One thing makes the operators not alone in this battle. And this is an evaluation that goes beyond the solidarity of people or institutions. Operators do not have to feel alone because, at least on paper, the national law seems to have long invoked the need for a unitary treatment of the subject throughout the country even if, at least at the moment, they feel neglected.

And in fact, tired of the continuous leaps forward of local authorities whose aim is to do good, but in reality, they end up creating a series of problems in the public sphere (tax revenues, public order, effective restraint of compulsive gambling), the national legal system is evolving in the right direction, namely to yes involve local authorities, but in line and coordinating with the principles laid down by the national legislature.

Even the municipal framework on opening hours is clearly inconsistent with both the principles of the Tax Enabling Act (approved by Law n. 23 of 11.03.2014) and the reform of Title V Part II of the Constitution under approval (Article 24 et seq. Of DDL N. 1429 – approved by the Senate on August 8, 2014). The Legislator (with the attribution of fiscal empowerment) but also the Government (which must implement it and notoriously push for constitutional reform) are giving important and useful inputs for solving the issue we are dealing with.

Article. 14 of the Tax Enabling Act 2014 approved by Law n. 23 of 11.03.2014 provides for the reorganization of the current provisions on public gambling in a code, with the intent to regulate the industry in a unified manner and at the national level, in compliance with certain principles, including “To introduce and ensure the application of transparent and uniform rules within the national territory for gambling licenses, authorizations and controls, guaranteeing binding forms of participation by local authorities during the authorization and planning phase, which takes into account distances from sensitive locations that are valid throughout the country, the local distribution of gambling halls and shops where sports betting is the main business activity, as well as the installation of equipment suitable for lawful gaming as referred to in Article 110, paragraph 6, letter a) and b) of the TULPS “. Among the principles, then, it is expected the participation of local institutions to the decisions making process concerning the distribution of gambling exclusively through “binding forms of participation of the relevant municipality for the area” and thus not including autonomous deliberative powers.

All this is in accordance with the “state’ reservation of defining the necessary rules for public order and security, ensuring the preservation of the regulatory disciplines that have been adopted at the local level which are consistent with the implementation principles of this letter”.

The dual purpose of the National Legislator is thus evident: (i) standardize the discipline at the national level in the gaming industry even in light of local regulations enacted in the meantime that respect the implementation principles set out in the Tax Enabling Act; (ii) regulate and not prevent or expel from the national territory the activities relating to legal gaming in pursuance of protecting bona-fide, public order and safety; to reconcile taxation needs with local ones, and with the general need of public health; preventing money laundering of gained from illegal activities; ensure the smooth inflow of the taxes imposed.

Moreover, the national legislature seems to give another clear signal of wanting to stop the spread of such measurers for health reasons: in this regard, it is appropriate to invoke the constitutional reform of Title V, which is still before Parliament.  Article. 117 of the COS, in its new form, attributes to the State the exclusive legislation on general rules for the protection of health.
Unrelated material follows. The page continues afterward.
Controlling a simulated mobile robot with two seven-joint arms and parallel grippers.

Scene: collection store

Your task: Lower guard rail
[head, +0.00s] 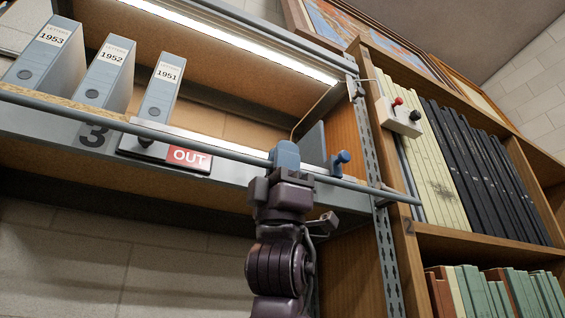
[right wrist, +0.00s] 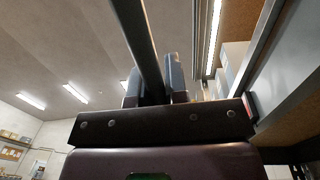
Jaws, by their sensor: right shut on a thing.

It then grants the State, and here is another strong signal, the ability to “intervene in matters or functions reserved to the exclusive legislation when this is required for safeguarding the unity of the legal system or the economic unity of the Republic or because necessary to the realization of programs  or social-economic reforms of national interest “.

Such reform did centralize the exclusive competence in the field of health and, therefore, all the regional and / or provincial measures adopted under the concurrent jurisdiction will also be assessed in light of the ongoing constitutional reform. The need for a unified framework on health, and the need for a thorough national investigation aimed at ensuring the effectiveness of the measures taken, prompt the national legislator to retain for itself the exclusive competence for, hopefully, preventing that local authorities from intervening with uneven and ineffective regulations with respect to the purposes goal.